[Robot state and action records]
§
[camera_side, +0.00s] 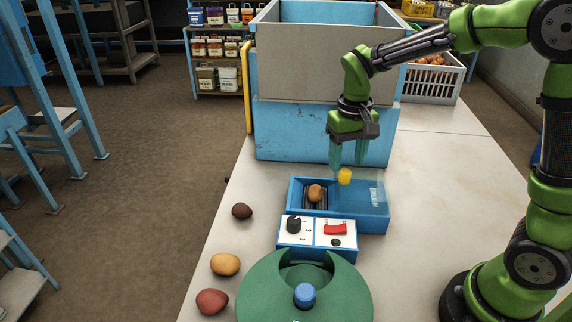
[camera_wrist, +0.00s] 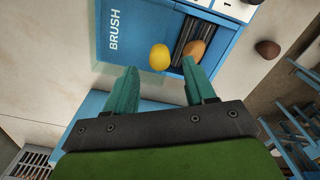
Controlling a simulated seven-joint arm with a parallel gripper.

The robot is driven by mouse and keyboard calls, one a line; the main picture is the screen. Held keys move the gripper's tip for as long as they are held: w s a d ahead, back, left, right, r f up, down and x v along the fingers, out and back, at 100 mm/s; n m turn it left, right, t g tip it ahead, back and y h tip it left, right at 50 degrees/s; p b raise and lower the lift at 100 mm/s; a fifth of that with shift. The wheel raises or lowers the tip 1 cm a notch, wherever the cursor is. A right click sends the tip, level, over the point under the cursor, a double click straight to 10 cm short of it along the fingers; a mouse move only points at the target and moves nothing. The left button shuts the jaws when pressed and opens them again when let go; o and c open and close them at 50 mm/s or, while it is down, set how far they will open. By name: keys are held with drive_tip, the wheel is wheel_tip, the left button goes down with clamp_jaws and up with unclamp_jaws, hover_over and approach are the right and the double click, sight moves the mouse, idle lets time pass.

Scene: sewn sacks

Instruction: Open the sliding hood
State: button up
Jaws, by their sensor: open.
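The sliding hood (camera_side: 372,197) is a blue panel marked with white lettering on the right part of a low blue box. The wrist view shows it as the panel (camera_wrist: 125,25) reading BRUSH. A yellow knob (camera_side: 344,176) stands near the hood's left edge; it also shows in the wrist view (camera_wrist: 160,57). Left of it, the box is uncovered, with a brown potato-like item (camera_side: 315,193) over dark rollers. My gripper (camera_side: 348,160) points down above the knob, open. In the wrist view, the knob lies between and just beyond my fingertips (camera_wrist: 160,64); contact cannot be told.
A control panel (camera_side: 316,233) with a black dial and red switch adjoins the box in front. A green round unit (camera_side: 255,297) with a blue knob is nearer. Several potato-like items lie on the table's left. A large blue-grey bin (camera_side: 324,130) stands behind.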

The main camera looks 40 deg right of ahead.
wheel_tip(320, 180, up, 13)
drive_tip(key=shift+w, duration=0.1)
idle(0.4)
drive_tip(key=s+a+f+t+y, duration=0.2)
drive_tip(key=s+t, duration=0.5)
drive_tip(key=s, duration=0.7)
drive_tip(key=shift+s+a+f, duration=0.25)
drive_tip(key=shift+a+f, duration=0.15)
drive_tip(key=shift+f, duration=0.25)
§
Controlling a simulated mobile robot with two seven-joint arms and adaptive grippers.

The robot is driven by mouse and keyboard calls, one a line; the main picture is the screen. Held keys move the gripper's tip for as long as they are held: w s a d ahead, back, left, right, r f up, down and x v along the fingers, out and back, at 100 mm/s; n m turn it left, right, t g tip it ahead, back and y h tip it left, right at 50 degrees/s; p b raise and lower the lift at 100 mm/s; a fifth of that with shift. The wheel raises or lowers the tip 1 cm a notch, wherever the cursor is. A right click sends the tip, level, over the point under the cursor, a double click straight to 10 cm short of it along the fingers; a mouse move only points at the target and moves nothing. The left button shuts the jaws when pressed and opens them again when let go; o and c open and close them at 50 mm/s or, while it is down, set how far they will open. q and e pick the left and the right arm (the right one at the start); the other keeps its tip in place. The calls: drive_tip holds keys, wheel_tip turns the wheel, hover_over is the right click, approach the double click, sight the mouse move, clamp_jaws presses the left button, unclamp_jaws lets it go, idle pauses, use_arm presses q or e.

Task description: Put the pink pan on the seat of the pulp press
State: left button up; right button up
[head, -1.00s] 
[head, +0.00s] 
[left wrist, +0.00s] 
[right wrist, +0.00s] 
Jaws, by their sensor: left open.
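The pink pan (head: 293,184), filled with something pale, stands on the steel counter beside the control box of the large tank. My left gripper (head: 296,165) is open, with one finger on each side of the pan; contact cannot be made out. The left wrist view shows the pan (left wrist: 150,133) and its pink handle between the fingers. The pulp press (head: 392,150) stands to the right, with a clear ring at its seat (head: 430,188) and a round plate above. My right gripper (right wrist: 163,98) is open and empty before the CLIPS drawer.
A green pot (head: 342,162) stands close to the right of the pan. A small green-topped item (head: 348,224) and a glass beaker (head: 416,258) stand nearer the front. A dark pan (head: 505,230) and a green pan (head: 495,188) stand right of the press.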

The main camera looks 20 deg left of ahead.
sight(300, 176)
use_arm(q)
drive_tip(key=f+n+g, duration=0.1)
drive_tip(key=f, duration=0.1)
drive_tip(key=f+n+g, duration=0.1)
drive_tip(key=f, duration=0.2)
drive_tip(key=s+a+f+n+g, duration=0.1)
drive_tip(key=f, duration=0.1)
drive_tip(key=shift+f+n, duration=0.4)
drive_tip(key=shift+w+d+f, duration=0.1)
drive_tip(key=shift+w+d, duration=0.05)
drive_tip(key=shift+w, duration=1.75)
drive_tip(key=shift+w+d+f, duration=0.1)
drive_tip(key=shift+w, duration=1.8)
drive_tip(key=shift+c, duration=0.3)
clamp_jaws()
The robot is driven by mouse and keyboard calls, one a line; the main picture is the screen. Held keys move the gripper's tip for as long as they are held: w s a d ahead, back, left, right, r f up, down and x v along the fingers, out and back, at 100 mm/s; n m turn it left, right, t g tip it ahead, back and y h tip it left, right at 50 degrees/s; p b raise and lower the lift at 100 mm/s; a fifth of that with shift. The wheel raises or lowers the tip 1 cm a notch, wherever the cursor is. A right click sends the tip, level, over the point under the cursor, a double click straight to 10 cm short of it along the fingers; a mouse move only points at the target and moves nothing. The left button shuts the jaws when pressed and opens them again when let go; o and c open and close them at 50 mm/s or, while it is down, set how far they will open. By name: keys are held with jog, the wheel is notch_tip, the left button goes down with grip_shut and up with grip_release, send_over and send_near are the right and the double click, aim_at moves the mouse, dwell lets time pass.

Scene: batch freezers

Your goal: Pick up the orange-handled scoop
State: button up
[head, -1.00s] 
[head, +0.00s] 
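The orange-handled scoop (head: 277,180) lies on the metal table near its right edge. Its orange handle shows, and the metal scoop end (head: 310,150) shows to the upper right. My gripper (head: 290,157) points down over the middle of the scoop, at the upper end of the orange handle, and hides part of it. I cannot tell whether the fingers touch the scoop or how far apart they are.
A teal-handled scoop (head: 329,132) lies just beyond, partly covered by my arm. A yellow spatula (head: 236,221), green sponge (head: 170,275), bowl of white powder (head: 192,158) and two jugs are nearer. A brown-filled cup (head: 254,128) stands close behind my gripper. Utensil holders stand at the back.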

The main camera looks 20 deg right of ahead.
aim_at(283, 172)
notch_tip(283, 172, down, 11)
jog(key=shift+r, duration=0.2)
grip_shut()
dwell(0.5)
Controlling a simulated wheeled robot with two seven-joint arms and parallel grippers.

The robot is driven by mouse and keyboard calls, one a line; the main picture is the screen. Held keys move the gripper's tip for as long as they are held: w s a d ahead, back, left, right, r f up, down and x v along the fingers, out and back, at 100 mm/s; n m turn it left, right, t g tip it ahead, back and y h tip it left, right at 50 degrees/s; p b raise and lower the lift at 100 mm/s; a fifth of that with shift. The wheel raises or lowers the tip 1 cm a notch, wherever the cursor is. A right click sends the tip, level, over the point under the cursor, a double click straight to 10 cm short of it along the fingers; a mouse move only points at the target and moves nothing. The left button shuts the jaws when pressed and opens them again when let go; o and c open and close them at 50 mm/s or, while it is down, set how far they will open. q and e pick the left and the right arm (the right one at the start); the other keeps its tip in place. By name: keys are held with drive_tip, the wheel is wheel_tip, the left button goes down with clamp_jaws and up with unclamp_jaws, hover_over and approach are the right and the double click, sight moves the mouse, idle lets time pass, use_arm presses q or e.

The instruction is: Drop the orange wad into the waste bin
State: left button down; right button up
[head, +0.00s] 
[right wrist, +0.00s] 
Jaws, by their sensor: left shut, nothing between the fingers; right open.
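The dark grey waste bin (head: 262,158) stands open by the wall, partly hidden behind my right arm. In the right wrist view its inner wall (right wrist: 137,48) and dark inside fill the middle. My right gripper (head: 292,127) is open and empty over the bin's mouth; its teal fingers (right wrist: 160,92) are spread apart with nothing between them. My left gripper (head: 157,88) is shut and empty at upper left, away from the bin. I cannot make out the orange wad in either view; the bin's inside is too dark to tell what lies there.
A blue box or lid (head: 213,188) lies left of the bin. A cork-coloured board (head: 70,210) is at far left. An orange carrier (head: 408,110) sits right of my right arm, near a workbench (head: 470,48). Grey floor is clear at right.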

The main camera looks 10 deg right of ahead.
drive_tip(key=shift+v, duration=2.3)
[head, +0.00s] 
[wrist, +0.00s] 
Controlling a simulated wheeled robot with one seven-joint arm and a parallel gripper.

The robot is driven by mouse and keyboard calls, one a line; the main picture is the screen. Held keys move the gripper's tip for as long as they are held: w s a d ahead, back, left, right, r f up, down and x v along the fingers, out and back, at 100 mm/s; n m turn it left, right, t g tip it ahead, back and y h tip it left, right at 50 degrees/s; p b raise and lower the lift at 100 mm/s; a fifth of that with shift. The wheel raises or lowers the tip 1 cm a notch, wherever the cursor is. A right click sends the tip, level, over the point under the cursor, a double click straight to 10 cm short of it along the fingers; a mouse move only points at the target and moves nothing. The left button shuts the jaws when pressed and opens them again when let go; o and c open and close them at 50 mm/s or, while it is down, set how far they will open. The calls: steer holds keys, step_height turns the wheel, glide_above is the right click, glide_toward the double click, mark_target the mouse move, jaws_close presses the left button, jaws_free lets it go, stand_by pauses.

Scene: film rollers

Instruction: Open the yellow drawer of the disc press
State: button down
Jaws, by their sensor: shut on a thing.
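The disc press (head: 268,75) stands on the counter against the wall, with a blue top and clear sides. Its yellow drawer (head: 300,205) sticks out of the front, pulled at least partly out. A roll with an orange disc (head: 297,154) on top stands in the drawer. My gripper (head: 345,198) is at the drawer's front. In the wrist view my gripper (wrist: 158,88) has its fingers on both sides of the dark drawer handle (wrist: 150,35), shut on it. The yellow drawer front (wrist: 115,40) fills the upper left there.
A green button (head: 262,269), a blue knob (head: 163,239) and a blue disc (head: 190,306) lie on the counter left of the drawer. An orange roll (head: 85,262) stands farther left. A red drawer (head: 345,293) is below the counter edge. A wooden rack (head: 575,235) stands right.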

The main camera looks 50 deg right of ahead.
§
GOAL
Scan the entries above. Copy each line that has the string "grippers".

IN RESPONSE
Controlling a simulated mobile robot with two seven-joint arms and adaptive grippers.
Controlling a simulated wheeled robot with two seven-joint arms and parallel grippers.

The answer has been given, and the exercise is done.